Work instructions =>
Gather every line below where "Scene" appears.

Working data =>

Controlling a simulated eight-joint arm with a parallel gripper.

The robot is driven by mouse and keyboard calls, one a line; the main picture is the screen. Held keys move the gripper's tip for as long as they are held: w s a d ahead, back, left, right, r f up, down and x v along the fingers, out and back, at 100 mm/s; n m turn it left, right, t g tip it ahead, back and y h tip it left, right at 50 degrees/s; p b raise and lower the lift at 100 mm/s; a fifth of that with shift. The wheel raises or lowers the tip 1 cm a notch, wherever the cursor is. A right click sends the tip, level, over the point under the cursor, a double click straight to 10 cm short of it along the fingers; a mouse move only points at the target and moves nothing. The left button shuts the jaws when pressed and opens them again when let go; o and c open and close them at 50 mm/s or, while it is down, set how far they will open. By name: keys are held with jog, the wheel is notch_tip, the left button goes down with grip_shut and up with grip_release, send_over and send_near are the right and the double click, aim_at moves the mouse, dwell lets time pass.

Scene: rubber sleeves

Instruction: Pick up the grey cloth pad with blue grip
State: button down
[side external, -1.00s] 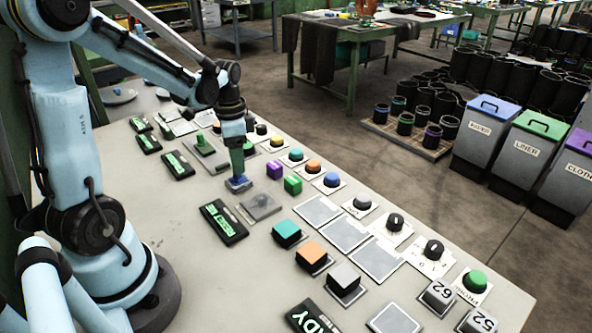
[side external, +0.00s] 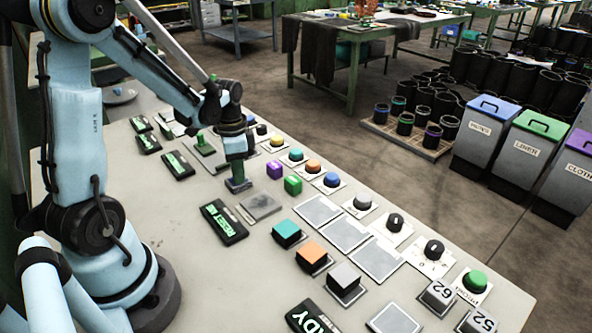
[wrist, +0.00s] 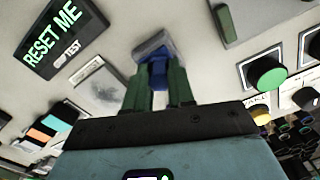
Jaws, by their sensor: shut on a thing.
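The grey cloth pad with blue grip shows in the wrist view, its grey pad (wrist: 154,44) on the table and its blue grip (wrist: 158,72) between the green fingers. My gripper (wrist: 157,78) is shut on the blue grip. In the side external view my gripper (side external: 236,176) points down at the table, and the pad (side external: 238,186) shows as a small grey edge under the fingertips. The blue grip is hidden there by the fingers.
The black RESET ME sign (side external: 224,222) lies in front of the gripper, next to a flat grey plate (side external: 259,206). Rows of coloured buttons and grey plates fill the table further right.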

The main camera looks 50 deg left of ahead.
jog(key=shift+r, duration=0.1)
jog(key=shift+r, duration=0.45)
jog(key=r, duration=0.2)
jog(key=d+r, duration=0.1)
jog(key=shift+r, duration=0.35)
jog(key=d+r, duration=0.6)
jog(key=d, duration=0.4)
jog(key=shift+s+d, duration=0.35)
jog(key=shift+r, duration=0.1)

==

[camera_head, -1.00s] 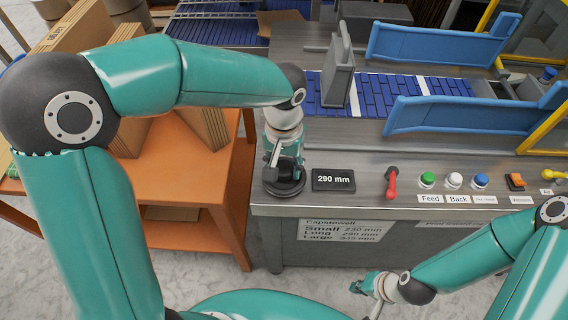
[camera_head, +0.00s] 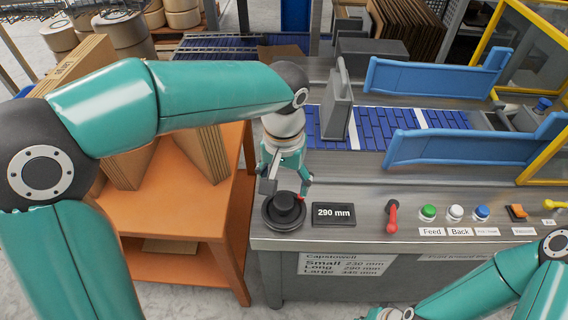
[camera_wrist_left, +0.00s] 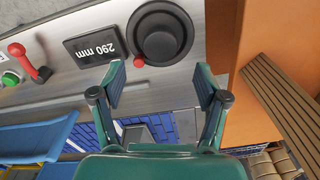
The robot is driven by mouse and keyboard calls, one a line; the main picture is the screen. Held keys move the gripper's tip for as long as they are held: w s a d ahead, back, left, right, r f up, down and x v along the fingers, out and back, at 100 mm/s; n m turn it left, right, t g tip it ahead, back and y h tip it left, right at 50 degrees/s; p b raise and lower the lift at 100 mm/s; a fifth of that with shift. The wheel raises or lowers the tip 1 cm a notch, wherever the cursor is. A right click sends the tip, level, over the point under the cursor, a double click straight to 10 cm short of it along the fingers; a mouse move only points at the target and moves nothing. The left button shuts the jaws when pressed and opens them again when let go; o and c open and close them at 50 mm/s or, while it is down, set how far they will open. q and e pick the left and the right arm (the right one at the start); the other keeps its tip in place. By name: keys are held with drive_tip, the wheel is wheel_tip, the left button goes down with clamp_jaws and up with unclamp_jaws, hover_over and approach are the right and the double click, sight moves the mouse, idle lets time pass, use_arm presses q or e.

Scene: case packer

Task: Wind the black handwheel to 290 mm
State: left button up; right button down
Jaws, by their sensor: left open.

...

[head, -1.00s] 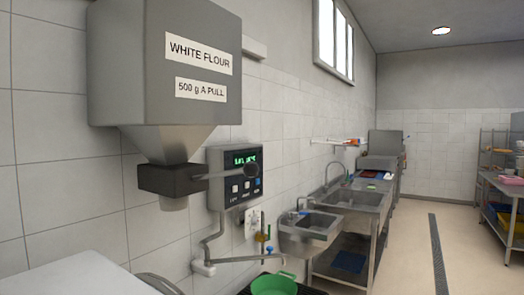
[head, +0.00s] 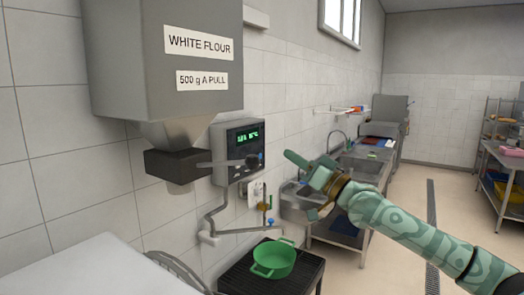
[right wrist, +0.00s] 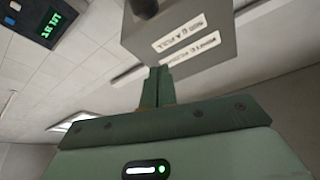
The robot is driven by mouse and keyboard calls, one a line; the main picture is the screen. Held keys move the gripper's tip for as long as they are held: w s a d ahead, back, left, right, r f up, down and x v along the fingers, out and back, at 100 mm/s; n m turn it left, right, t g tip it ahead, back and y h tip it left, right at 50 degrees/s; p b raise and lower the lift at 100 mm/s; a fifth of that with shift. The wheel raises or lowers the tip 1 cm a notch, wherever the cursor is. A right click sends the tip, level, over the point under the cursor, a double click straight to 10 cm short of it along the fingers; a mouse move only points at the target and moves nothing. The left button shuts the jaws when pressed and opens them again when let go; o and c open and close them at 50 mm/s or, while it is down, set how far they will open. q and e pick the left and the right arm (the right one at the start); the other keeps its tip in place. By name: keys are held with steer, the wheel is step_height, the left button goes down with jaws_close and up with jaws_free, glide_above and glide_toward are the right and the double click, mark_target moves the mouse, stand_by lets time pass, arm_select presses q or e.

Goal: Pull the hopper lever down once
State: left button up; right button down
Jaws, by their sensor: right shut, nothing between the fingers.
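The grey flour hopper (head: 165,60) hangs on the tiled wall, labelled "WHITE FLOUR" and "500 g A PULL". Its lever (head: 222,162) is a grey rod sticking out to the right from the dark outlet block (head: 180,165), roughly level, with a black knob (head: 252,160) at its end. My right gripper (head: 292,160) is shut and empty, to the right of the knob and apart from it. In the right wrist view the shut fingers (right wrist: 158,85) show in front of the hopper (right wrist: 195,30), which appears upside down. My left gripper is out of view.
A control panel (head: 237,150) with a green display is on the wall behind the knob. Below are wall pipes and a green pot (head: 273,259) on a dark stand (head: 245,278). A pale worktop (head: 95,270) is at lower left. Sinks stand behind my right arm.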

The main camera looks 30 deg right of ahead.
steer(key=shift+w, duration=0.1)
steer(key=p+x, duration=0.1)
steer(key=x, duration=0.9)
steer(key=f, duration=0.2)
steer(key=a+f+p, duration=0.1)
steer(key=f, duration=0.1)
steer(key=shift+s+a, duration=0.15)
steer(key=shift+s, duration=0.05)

Written response =>
Scene: rubber sleeves
Scene: case packer

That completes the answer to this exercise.